_What this task involves_
Everything from the line with "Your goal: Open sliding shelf" through the last line of the records below should be copied exactly, both ends included.

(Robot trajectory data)
----------------

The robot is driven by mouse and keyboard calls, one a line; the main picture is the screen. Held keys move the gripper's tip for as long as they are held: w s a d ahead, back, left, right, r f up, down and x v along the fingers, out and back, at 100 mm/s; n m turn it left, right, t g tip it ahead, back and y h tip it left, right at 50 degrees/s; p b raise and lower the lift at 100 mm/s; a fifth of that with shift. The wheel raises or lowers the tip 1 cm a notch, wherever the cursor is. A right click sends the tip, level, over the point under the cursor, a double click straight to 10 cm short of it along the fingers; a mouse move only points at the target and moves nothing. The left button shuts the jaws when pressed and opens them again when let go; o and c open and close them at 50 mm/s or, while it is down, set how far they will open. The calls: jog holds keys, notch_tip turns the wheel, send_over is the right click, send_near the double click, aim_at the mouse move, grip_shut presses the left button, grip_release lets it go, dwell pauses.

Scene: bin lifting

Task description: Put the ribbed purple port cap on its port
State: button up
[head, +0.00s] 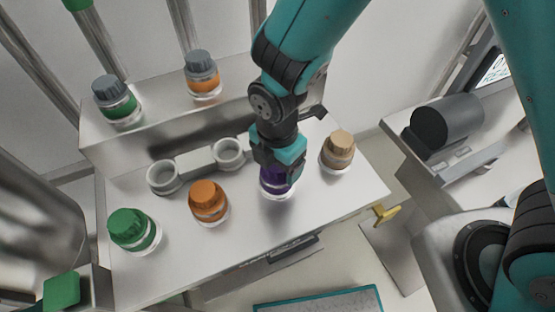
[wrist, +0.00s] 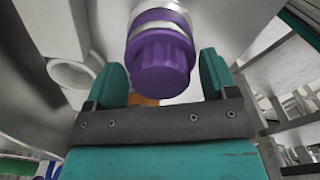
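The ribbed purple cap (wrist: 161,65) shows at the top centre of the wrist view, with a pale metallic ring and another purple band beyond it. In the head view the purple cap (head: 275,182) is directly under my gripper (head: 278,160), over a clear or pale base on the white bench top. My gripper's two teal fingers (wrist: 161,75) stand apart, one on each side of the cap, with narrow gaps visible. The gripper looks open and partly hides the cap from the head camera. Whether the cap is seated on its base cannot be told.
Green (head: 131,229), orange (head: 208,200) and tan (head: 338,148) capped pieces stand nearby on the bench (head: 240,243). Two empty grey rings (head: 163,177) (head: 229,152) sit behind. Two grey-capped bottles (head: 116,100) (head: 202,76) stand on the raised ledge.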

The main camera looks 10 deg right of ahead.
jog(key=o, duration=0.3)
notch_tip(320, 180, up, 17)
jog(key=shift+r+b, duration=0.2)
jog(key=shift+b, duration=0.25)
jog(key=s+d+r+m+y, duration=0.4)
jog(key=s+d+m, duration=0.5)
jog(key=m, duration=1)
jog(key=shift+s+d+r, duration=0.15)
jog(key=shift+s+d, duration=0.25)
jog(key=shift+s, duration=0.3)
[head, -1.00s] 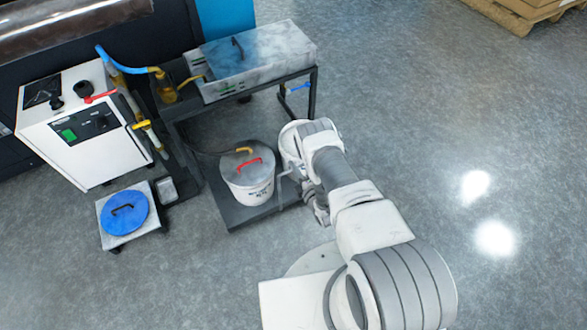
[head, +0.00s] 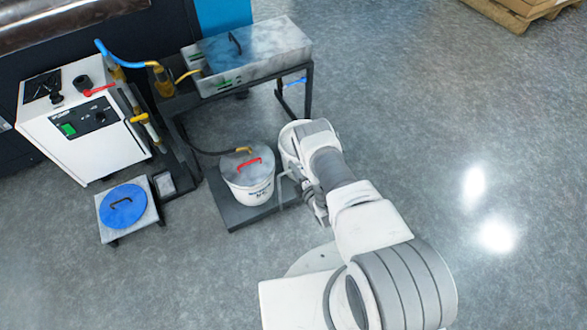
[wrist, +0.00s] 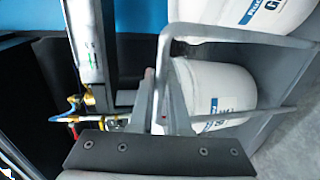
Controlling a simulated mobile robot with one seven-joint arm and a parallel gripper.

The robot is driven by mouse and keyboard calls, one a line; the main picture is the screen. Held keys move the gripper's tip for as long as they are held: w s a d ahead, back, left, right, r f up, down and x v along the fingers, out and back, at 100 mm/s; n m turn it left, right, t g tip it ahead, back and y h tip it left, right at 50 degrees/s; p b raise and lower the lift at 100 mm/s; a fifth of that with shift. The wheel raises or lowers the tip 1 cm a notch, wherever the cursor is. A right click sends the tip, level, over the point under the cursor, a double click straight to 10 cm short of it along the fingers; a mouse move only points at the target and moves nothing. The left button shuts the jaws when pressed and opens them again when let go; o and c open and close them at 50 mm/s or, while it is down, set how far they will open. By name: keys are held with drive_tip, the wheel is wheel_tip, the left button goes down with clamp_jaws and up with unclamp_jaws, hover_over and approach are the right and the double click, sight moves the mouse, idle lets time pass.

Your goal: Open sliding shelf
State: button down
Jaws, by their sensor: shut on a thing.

----------------

_Solution to this exercise_
Your goal: Open sliding shelf
State: button down
Jaws, by their sensor: shut on a thing.

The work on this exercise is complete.